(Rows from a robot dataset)
++++
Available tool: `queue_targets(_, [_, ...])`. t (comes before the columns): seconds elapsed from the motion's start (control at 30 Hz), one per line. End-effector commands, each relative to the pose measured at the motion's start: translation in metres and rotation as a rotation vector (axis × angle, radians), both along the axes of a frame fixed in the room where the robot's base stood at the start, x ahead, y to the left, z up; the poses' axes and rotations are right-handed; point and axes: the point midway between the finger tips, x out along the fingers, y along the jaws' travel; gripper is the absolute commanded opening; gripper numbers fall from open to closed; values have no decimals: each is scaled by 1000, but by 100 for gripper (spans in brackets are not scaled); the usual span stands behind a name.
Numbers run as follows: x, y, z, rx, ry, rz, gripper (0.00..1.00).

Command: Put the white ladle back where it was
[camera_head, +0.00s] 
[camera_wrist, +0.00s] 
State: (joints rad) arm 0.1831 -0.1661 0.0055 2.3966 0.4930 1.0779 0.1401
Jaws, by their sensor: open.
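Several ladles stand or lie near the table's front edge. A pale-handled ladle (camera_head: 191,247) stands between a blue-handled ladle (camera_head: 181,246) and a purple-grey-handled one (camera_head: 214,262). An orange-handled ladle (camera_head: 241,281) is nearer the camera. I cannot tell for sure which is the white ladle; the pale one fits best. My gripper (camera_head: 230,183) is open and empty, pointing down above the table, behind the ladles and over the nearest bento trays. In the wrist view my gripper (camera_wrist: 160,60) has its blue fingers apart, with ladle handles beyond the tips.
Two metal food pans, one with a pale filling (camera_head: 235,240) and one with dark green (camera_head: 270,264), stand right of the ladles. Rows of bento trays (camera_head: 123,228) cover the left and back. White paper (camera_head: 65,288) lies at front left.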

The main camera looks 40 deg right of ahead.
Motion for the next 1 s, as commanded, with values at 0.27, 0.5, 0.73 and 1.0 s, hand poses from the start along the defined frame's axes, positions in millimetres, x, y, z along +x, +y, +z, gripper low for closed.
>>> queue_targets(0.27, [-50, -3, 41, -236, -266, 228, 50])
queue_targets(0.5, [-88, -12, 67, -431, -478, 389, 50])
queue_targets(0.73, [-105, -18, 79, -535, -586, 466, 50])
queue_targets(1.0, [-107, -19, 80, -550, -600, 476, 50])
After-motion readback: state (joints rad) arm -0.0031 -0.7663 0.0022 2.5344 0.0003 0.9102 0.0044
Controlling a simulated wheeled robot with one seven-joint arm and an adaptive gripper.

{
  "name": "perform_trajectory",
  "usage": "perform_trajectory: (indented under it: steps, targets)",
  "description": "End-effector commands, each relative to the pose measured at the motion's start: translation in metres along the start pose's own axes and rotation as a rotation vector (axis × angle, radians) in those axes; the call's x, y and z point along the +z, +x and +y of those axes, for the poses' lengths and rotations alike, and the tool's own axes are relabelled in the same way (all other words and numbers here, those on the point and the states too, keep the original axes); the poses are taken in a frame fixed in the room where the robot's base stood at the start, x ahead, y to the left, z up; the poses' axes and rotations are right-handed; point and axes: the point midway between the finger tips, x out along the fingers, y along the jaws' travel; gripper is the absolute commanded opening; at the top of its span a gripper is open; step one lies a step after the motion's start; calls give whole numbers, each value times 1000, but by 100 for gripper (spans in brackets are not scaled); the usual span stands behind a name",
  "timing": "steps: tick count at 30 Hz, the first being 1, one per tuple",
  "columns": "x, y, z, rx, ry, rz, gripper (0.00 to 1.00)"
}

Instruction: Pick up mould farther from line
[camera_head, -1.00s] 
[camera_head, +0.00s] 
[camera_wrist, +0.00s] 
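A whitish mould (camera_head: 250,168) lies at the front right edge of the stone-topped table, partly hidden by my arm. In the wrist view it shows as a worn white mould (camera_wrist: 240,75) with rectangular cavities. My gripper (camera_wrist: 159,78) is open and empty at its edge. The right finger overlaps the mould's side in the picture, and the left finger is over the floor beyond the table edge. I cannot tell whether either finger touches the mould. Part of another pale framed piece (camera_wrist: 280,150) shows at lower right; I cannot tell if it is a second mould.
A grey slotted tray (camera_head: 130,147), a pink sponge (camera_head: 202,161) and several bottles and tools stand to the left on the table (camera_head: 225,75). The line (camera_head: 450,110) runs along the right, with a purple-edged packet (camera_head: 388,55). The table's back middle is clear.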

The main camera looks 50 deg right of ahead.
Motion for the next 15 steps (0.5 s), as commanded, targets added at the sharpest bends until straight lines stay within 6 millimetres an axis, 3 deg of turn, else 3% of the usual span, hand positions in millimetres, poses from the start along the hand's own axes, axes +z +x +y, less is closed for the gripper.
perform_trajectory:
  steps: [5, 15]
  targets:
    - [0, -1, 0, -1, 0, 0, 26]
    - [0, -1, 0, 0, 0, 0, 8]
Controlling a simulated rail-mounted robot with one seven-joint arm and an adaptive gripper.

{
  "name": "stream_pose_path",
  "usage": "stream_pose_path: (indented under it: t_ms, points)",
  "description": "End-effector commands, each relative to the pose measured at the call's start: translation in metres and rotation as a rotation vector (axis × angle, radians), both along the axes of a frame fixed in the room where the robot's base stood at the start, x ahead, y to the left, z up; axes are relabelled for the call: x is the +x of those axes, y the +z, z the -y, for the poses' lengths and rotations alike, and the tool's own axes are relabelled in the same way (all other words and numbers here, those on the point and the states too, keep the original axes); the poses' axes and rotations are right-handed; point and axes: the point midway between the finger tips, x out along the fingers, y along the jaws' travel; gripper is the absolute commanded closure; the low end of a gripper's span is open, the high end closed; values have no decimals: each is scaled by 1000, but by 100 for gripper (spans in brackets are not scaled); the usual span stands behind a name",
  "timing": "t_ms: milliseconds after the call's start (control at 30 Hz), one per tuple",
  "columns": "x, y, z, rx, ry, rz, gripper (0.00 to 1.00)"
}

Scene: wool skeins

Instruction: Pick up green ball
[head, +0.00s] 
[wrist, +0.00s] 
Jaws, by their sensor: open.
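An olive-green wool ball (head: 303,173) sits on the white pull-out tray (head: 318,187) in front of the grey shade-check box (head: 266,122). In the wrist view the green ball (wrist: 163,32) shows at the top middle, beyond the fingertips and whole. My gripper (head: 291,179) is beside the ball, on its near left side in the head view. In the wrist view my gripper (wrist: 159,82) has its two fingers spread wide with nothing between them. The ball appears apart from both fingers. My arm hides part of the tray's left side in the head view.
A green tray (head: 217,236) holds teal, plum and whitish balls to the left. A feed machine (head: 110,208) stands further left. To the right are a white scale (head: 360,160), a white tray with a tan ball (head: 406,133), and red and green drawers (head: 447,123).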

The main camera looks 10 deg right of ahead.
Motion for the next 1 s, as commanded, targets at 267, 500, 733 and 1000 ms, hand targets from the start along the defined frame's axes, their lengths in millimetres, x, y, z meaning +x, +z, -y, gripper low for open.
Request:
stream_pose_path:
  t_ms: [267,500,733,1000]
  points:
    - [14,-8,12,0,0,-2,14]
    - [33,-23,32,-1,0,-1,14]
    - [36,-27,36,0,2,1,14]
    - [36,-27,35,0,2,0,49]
++++
_INSTRUCTIONS TO FOLLOW_. Look through the data and show every line containing "words".

_SOLUTION FOR THIS EXERCISE_.
  "description": "End-effector commands, each relative to the pose measured at the motion's start: translation in metres along the start pose's own axes and rotation as a rotation vector (axis × angle, radians) in those axes; the call's x, y and z point along the +z, +x and +y of those axes, for the poses' lengths and rotations alike, and the tool's own axes are relabelled in the same way (all other words and numbers here, those on the point and the states too, keep the original axes); the poses are taken in a frame fixed in the room where the robot's base stood at the start, x ahead, y to the left, z up; the poses' axes and rotations are right-handed; point and axes: the point midway between the finger tips, x out along the fingers, y along the jaws' travel; gripper is the absolute commanded opening; at the top of its span a gripper is open; step one lies a step after the motion's start; calls give whole numbers, each value times 1000, but by 100 for gripper (spans in brackets are not scaled); the usual span stands behind a name",
  "description": "End-effector commands, each relative to the pose measured at the call's start: translation in metres and rotation as a rotation vector (axis × angle, radians), both along the axes of a frame fixed in the room where the robot's base stood at the start, x ahead, y to the left, z up; axes are relabelled for the call: x is the +x of those axes, y the +z, z the -y, for the poses' lengths and rotations alike, and the tool's own axes are relabelled in the same way (all other words and numbers here, those on the point and the states too, keep the original axes); the poses' axes and rotations are right-handed; point and axes: the point midway between the finger tips, x out along the fingers, y along the jaws' travel; gripper is the absolute commanded closure; the low end of a gripper's span is open, the high end closed; values have no decimals: each is scaled by 1000, but by 100 for gripper (spans in brackets are not scaled); the usual span stands behind a name",

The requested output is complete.